WHAT YOU SHOULD DO:
Find the word "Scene" in the records below. List each line containing it.

Dataset excerpt
──────────────────────────────

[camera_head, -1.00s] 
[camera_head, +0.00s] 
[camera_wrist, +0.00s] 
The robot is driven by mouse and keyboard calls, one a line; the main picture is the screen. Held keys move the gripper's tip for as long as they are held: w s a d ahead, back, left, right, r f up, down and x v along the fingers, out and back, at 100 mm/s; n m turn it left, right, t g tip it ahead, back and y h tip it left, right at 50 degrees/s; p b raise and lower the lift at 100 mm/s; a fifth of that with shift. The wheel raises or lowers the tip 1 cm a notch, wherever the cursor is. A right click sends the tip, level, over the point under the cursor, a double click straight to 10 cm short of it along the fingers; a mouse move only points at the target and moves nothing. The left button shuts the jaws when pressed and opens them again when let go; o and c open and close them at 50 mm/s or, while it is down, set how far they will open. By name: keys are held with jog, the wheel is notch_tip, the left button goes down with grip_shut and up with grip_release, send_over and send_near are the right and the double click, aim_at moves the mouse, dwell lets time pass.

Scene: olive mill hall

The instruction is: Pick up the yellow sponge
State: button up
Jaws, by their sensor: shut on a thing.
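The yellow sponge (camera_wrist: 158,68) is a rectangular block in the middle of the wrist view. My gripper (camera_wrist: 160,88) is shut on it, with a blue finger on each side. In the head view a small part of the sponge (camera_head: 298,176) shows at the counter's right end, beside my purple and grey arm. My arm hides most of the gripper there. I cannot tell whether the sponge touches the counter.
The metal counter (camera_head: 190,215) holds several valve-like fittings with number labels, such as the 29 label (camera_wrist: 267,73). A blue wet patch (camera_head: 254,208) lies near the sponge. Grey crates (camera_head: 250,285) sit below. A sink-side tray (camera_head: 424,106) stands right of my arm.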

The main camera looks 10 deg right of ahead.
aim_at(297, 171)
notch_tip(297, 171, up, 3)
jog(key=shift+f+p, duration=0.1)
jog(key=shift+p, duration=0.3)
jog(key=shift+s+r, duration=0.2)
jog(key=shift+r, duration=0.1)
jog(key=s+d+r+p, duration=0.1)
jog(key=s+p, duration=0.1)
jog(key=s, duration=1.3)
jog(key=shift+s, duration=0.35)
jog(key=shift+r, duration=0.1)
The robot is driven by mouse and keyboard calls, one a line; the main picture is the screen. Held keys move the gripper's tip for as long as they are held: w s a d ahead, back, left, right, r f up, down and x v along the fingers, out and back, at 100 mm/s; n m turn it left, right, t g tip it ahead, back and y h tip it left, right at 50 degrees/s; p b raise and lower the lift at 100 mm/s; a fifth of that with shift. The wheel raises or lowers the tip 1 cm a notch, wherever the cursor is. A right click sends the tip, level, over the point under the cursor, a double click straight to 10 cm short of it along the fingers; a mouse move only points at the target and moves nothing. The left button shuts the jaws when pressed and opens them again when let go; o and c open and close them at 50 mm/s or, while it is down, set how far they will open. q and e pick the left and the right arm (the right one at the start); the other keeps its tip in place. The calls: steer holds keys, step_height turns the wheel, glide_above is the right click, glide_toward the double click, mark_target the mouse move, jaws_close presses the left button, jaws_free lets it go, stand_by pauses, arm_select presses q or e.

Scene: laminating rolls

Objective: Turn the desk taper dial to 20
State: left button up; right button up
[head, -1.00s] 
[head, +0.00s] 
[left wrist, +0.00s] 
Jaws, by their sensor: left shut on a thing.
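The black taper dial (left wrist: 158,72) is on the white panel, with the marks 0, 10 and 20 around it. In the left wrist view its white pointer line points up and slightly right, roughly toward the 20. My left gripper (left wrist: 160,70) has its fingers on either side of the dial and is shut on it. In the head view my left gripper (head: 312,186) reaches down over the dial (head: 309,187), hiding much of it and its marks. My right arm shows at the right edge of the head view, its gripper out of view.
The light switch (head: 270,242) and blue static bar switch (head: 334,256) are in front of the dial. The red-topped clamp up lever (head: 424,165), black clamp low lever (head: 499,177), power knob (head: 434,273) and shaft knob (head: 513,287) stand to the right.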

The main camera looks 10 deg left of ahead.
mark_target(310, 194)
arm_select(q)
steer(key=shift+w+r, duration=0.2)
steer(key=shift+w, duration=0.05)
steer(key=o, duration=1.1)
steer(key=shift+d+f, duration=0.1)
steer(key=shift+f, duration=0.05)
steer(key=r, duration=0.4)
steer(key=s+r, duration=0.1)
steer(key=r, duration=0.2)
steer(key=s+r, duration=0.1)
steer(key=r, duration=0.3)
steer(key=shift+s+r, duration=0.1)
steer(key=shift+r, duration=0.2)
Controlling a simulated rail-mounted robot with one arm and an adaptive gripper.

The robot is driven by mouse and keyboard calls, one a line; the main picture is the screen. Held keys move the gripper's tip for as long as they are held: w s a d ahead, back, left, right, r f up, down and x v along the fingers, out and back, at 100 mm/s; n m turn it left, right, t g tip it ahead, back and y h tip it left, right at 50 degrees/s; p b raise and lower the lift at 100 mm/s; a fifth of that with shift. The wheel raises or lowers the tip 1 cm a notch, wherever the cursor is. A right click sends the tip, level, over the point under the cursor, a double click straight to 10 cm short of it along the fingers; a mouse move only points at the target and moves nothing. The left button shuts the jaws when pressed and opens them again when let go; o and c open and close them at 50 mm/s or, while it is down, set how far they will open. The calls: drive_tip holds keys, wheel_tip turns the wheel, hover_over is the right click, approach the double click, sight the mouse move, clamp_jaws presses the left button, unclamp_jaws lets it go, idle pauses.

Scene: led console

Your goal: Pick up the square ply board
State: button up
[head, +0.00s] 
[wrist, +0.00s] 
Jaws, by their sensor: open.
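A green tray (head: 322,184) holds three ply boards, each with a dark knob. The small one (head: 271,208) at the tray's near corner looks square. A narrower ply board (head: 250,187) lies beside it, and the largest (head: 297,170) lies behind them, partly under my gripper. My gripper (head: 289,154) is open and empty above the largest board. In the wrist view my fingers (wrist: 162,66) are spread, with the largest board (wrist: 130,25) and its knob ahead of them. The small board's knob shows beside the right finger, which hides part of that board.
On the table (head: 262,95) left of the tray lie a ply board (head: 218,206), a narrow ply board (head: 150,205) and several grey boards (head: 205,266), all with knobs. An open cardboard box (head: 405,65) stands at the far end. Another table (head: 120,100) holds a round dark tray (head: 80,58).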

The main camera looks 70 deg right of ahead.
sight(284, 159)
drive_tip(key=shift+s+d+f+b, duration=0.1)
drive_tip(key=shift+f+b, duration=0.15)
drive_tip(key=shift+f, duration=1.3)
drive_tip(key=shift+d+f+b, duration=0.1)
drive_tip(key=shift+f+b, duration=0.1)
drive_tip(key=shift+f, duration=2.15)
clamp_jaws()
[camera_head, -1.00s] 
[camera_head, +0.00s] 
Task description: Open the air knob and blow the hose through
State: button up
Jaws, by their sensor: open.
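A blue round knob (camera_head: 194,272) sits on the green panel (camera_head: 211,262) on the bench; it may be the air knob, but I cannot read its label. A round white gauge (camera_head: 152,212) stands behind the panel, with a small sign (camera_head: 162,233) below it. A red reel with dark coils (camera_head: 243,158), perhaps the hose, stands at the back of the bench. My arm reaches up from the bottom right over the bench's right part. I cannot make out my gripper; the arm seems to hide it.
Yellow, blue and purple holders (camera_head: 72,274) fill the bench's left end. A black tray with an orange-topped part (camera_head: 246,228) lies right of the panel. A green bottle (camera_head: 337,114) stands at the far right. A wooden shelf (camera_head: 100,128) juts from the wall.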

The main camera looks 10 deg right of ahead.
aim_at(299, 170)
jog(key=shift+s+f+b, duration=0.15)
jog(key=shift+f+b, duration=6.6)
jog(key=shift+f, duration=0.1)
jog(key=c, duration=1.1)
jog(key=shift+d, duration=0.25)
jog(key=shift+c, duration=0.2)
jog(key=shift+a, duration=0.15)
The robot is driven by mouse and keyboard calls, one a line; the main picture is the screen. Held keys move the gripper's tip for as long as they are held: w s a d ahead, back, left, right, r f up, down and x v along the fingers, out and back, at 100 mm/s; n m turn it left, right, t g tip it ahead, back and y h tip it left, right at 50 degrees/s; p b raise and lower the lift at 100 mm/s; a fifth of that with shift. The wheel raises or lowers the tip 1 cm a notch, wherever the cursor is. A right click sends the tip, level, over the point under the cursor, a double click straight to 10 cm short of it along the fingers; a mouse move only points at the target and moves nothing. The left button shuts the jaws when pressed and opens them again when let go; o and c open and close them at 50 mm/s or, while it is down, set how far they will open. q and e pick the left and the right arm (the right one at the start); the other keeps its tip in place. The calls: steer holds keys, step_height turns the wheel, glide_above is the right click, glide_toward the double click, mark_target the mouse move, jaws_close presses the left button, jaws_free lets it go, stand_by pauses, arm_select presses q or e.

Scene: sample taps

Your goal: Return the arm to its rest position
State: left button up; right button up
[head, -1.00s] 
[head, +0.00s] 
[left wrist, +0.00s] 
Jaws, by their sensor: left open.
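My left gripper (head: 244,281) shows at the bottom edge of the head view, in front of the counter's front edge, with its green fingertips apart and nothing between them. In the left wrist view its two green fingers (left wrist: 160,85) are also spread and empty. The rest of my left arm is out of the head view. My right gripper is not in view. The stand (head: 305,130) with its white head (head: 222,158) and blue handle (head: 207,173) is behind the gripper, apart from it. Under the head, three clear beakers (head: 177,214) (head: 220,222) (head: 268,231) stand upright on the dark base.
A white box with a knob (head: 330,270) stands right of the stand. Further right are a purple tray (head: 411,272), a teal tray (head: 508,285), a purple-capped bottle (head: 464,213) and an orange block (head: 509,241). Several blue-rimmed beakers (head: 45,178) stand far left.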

──────────────────────────────

RESPONSE:
Scene: olive mill hall
Scene: laminating rolls
Scene: led console
Scene: sample taps

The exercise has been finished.